Sony Announces Compact 24mm, 40mm, and 50mm Lenses

Matthew Gore | Light And Matter

After announcing an ultra-large aperture lens lens week, Sony has come back this week with a trio of compact lenses with modest maximum apertures: the Sony FE 24mm f/2.8 G, 40mm f/2.5 G, and 50mm f/2.5 G. Despite the modest apertures, Sony’s marketing emphasizes the “beautiful bokeh” produced by these lens designs, and the sample images indicate that they’ve done a good job.

Optically, Sony claims that the lenses will provide excellent edge to edge performance with no color fringing due to their use of aspherical elements and special ED glass, and “state-of-the-art” optical design.

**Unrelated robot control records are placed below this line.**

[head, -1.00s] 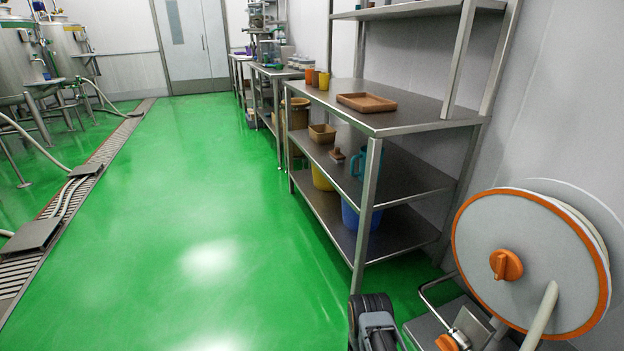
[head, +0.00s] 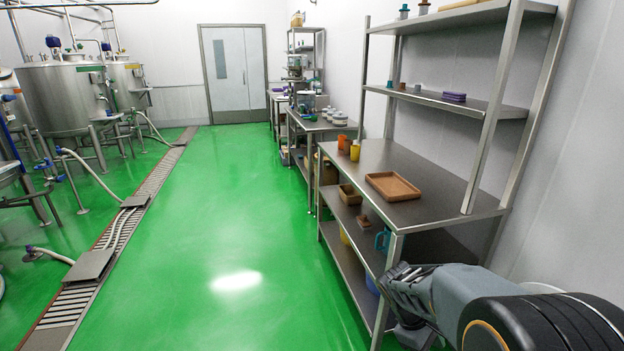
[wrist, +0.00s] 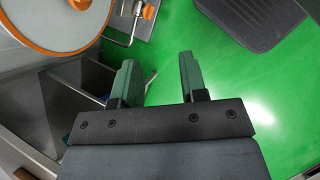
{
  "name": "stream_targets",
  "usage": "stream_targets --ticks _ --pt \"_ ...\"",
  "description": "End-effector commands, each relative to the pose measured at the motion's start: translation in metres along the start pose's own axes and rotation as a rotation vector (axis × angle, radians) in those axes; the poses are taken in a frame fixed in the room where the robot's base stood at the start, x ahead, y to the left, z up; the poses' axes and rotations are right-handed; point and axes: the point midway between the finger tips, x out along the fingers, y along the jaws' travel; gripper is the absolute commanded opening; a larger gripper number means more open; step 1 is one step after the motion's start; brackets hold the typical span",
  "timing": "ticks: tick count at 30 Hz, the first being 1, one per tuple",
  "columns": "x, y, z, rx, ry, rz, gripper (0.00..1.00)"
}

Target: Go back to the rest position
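My gripper (wrist: 160,82) shows in the wrist view with its two green-and-black fingers spread apart. Nothing is between them; green floor and a thin metal rod show beyond the gap. In the head view my arm reaches in from the lower right corner, in front of the near end of the steel shelf unit (head: 365,160). In the wrist view a round white reel with an orange rim (wrist: 58,20) lies at the upper left, apart from the fingers.
The shelf unit bears a brown tray (head: 393,186), orange and yellow cups (head: 354,151), and a teal jug (head: 382,240) below. Steel tanks (head: 65,98) stand at the left behind a floor drain (head: 120,220). The green floor (head: 225,230) between is clear.

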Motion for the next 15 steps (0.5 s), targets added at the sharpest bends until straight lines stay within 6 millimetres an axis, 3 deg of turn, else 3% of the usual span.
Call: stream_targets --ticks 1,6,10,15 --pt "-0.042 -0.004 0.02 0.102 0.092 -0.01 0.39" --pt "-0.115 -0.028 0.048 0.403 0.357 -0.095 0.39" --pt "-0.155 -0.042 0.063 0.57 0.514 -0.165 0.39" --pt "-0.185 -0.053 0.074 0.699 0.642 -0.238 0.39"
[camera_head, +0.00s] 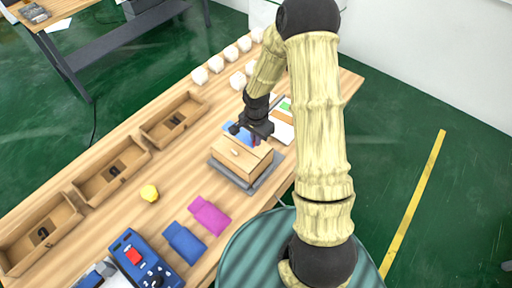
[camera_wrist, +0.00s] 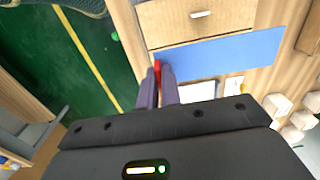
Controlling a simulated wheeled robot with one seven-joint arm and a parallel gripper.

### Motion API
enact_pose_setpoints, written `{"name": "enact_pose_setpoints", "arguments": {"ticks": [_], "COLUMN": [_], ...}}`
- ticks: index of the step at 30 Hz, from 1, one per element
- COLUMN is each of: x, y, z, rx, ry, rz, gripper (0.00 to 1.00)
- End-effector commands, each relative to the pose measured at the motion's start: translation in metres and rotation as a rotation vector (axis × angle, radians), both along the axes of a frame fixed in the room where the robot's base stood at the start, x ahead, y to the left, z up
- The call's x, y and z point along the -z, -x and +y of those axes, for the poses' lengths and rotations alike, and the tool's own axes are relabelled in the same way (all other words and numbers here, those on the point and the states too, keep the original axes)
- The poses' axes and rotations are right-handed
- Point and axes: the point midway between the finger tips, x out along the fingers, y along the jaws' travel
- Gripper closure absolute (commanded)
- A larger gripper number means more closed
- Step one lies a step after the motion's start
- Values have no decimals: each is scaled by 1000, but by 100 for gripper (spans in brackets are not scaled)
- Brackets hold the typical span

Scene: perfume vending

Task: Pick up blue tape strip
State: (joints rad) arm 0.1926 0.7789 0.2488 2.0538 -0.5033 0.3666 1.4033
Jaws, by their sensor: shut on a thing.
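The blue tape strip (camera_wrist: 220,56) is a long flat blue band beside the cardboard box (camera_wrist: 200,20) in the wrist view. In the head view part of the strip (camera_head: 238,131) shows behind the box, partly hidden by my gripper (camera_head: 255,139). In the wrist view my gripper (camera_wrist: 159,76) has its fingers close together at the strip's left end. A small red piece (camera_wrist: 157,66) shows between the fingertips; I cannot tell whether it belongs to the strip. The fingers are shut on the strip's end, though the exact contact is hard to see.
The box (camera_head: 240,157) stands on a grey mat (camera_head: 233,181) near the table's edge. Several white blocks (camera_head: 215,64) line the back. Wooden trays (camera_head: 110,172), a yellow object (camera_head: 149,193), magenta (camera_head: 210,215) and blue pouches (camera_head: 184,242), and a control box (camera_head: 143,262) lie left.

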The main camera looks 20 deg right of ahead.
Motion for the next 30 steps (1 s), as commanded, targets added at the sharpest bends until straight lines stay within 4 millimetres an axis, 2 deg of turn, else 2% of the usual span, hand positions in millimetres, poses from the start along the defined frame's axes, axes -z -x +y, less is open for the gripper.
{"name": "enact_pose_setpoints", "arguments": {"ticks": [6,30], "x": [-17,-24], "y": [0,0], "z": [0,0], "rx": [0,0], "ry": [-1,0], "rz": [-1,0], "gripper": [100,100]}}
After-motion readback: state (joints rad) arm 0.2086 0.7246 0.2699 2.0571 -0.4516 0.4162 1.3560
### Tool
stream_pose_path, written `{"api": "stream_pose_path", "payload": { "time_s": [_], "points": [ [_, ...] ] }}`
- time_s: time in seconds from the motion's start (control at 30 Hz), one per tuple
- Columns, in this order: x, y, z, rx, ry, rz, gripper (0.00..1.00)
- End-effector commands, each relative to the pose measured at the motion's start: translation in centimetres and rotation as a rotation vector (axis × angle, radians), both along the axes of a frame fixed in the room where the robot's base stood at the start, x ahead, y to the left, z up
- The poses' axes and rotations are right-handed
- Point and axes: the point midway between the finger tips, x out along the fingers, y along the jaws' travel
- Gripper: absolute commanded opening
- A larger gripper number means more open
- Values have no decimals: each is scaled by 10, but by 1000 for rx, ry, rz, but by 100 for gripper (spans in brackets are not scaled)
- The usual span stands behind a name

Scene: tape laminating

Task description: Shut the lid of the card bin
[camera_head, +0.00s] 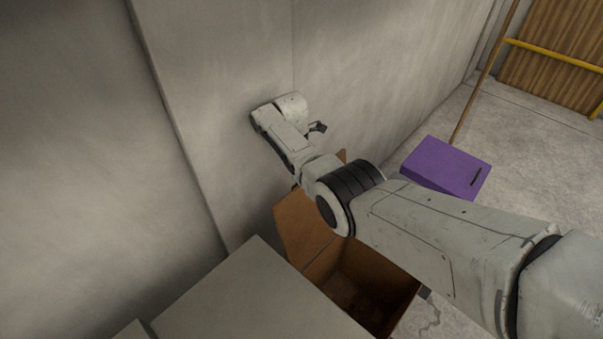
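The card bin (402,304) is a brown box on the floor at the lower middle, open at the top with a dark inside. Its lid (298,228) stands raised on the side towards the wall. My arm crosses in front of the bin and the lid and hides part of both. My gripper (318,127) is beyond the lid, close to the grey wall. Only a small dark part of it shows, so whether it is open or shut is unclear. I cannot tell if the arm touches the lid.
A grey wall (380,70) runs behind the bin. A grey box-like surface (250,300) stands just left of the bin. A purple dustpan-like box (446,166) with a long handle is on the right. Open floor (530,140) lies beyond it.

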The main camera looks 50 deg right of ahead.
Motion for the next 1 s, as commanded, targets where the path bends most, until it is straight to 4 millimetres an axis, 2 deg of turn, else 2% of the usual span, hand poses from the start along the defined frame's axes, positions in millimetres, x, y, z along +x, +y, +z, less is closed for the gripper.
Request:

Matthew Gore | Light And Matter

The three lenses are housed in a stylish new aluminum housing (that is reminiscent of cinema lenses and Sigma’s new “I” series of lenses) and are all the same size and roughly the same weight (at 5.7 oz., the 24mm weighs slightly less than the other two at 6.1 oz.), with 49mm filter threads, which Sony points out is an advantage for those shooting from a gimbal, indicating Sony’s expected use of these lenses for video. All of the lenses have dust/weather sealing, an AF/MF switch, a manual aperture ring that can be de-clicked, and an exposure lock button

Autofocus is achieved with a pair of linear motors in each lens, making them quiet and exceptionally fast focusing.

This strategy of releasing sets of compact, smaller aperture lenses for Sony E-mount has been done recently by third parties, with mixed results.

Tamron announced a set of inexpensive lenses at 20mm, 24mm, 35mm f/2.8 lenses in late 2019, all built inside the same exterior shell to keep costs low, and they now cost only $199 each (down from the initial price of $350 each, if that says anything about Tamron’s success at selling them). These lenses are actually quite nice at that price, but Tamron didn’t design their bodies with video-shooters in mind, so there’s no aperture ring or even an MF/AF switch, making them somewhat less attractive.

Similarly, Sigma recently announced a series of compact lenses in their new “I” series of “C” series lenses, including a 24mm f/3.5, 35mm f/2, and 65mm f/2. Like the new Sony series, these lenses have beautiful all-metal bodies with manual aperture rings (NOT de-clickable) and a premium feel, but they’re somewhat expensive for lenses with only moderately large maximum apertures, and the f/3.5 of the 24mm is a bit disappointing.

Price and Availability

All three of these lenses will cost about $600 each in the USA, and they’ll be available in May. Obviously the means that you could buy the entire set of three aforementioned Tamron lenses for the price of one of these, so you’ll need to decide whether the features or build quality of these lenses justify the cost for the type of work you do. Similarly, the Sigma 35mm f/2 will cost just $40 more than the Sony 35mm, but will provide a full f-stop more light (but not a de-clicked aperture ring).

Pre-Orders will begin tomorrow, on March 24th, at Adorama.

I’m a big fan of this 24mm lens already… it’s on my list of lenses to order. The other two are interesting, but I own the 35mm f/2 Sigma and there are a lot of good options around 50mm already, so they won’t entice me as easily.